Question

A first-order reaction has a half-life of 29.8 s . How long does it take for the concentration of the reactant in the reaction to fall to one-fourth of its initial value?

Answer 1

Answer : The time taken for the concentration of the reactant in the reaction to fall to one-fourth of its initial value is, 12.4 seconds.

Explanation :

Half-life = 29.8 s

First we have to calculate the rate constant, we use the formula :

`k=(0.693)/(t_(1/2))`

`k=(0.693)/(29.8s)`

`k=0.0232s^(-1)`

Now we have to calculate the time passed.

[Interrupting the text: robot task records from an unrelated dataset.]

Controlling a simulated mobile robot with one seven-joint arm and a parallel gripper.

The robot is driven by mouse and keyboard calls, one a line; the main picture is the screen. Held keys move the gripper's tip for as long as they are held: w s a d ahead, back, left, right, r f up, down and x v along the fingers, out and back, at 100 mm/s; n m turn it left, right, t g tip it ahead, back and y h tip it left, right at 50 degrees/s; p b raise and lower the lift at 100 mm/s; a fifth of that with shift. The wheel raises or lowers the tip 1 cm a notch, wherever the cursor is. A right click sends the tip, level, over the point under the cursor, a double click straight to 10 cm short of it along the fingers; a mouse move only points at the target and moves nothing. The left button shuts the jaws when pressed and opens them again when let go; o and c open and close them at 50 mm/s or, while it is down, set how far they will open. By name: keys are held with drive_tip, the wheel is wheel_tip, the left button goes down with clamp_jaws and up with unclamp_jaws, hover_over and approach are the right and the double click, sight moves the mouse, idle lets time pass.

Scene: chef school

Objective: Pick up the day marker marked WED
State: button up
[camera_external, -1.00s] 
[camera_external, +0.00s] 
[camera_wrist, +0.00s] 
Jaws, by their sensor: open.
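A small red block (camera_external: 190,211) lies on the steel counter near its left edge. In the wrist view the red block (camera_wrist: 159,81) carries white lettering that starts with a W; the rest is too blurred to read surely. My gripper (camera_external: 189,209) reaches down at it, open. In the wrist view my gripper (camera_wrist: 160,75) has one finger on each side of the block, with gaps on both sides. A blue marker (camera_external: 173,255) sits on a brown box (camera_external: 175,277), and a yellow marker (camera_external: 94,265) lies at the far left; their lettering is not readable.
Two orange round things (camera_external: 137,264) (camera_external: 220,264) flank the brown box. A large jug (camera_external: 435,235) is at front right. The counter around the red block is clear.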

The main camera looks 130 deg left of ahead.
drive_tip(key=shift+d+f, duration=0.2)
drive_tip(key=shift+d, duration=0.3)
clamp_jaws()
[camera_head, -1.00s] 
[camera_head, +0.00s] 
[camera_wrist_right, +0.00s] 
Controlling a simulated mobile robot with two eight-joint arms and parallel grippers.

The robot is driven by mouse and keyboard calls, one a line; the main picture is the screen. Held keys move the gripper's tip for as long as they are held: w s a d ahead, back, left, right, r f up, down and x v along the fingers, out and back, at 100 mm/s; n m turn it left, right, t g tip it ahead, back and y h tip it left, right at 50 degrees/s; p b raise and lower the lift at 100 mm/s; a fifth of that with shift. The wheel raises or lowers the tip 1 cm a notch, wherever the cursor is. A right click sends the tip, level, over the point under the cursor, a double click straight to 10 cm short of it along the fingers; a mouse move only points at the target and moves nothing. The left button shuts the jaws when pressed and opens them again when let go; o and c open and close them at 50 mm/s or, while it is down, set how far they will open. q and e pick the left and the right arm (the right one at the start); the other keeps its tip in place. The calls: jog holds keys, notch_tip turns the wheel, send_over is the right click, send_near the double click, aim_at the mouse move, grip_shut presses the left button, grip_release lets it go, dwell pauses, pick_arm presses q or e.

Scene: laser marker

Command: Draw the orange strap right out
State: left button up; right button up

Expression for rate law for first order kinetics is given by:

`t=(2.303)/(k)\log(a)/(a-x)`

where,

k = rate constant =
`0.0232s^(-1)`

t = time passed by the sample = ?

a = let initial amount of the reactant = x M

a - x = amount left after decay process =
`x-(1)/(4)* (x)=(3)/(4)* (X)=(3x)/(4)M`

Now put all the given values in above equation, we get

`t=(2.303)/(0.0232s^(-1))\log(x)/(((3x)/(4)))`

`t=12.4s`

Therefore, the time taken for the concentration of the reactant in the reaction to fall to one-fourth of its initial value is, 12.4 seconds.